The online vintage marketplace
There are thousands of vintage stores operating online, so the best place to start is with Vintage Shops Australia, a directory of reputable vintage stores and services around the country. Vintage Shops Australia categorises the shops by what they sell, the eras they stock, and their location (most of which operate online). It’s a comprehensive listing, including individual sellers on Etsy and eBay, and has a neat, user-friendly website to help you find what it is you’re looking for.
If you’re after something a little more informal, or wanting to sell any of your own vintage goods, you’re better off checking out the range of Facebook groups devoted to it. Many groups that can be found through social media have rich communities of people from all over the world who come together to sell their own finds, offer tips and advice for vintage shopping, and help you find that special something.
Check the reviews
As any good shopper knows, research is essential. Research helps you to get the best brands, at the best price, with the fastest and safest delivery. When you’re starting out, it’s a good idea to look up the reputation of a shop on review services or blogs, and to have a look at the range of brands they’re selling. Positive reviews from genuine reviewers, and stocking from well-known vintage brands are indicators of reliability.
Forget sizes, know measurements
When it comes to vintage clothes, jewellery and linen, sizing is rarely consistent. Times have changed, as have industry standards, so running off the size of an item doesn’t give you a firm picture of what it is you’re actually buying. You’re better off measuring yourself (if clothes, remember to add an inch or two to account for movement) or your space, depending on what you’re buying, and requesting measurements for the goods you’re looking at.
Stick to the classics
There’s a thin line between retro-chic and ‘old-fashioned’. That said, certain shapes and looks never go out of style. Think of A-line dresses, Glomesh purses, pearl earrings, mahogany furniture or leather couches. These things can always be styled well and create an effortlessly chic vibe all year round compared to, say, shoulder pads and neon, which go in and out of fashion faster than you can put them on.

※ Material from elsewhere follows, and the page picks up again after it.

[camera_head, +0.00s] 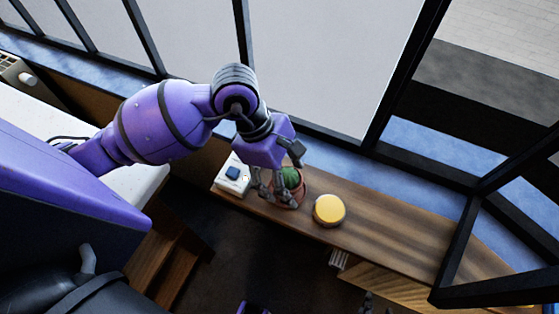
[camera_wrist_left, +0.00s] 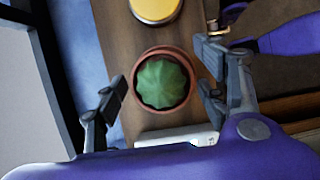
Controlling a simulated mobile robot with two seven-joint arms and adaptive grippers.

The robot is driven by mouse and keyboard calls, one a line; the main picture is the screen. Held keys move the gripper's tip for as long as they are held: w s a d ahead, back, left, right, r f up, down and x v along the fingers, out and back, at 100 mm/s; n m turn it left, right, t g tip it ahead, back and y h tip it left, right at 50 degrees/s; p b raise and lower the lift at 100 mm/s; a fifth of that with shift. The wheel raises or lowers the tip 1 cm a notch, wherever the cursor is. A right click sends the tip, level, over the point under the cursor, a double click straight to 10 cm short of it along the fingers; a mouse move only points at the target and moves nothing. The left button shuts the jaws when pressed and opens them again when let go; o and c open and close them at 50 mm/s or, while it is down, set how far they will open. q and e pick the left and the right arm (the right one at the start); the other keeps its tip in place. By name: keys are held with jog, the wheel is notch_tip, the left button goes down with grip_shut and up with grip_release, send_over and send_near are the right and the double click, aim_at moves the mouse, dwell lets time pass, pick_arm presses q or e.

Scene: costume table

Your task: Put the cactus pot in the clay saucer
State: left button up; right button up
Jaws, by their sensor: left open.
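The cactus pot (camera_wrist_left: 163,80), a green ribbed cactus in a reddish-brown round pot, stands on the wooden shelf; it also shows in the head view (camera_head: 291,179), partly behind my left gripper. My left gripper (camera_head: 268,187) is above it, pointing down. In the left wrist view my left gripper (camera_wrist_left: 162,88) is open, one finger on each side of the pot, apart from it. I cannot make out a separate clay saucer; a reddish outer ring shows around the pot, and I cannot tell whether it is rim or saucer. My right gripper (camera_head: 368,303) barely shows at the bottom edge.
A round yellow-topped object (camera_head: 329,209) stands right of the pot on the wooden shelf (camera_head: 400,233). Black window frames rise behind the shelf. The shelf's right part is clear.

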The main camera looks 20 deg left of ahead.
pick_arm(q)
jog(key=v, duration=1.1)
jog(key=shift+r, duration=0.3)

Vintage shopping is rarely seasonal shopping. It’s about buying staple pieces that stand the test of time.
Watch out for fakes
Any vintage shopper knows the risk of fake labels or designer labels sewn onto off-brand clothes. This is easier to check in person and can be a bit of a turn-off for vintage shoppers thinking of trying online, but it’s by no means impossible. It all goes back to research. Know who you’re buying from, and their reputation, or, if buying from an independent seller off Etsy, eBay, or Facebook, research the era of the item, what it looks like, and ask for a close up of the label. In the case of jewellery and other items, ask if they still have the certificate of authenticity.
Know your country’s customs
Customs and quarantine are a serious consideration. Familiarise yourself with what items can and cannot be brought in, particularly if you’re looking at furniture and homewares, and also know what the item is being sent in. For instance, did you know that items packed in egg cartons, wooden boxes, old fruit boxes and with straw are prohibited? Familiarising yourself with these will save you a lot of strife in the long run!
If in doubt, ask
Not sure about sizing? The lighting in the picture looks a little funny? Is that a stain, shadow or scuff mark on that chair leg? Online sellers are there to sell, and most are happy to have conversations and provide extra measurements or photos for an item as requested, so don’t be afraid to ask.
This article is provided for general information purposes only and is not intended to be specific advice for your needs.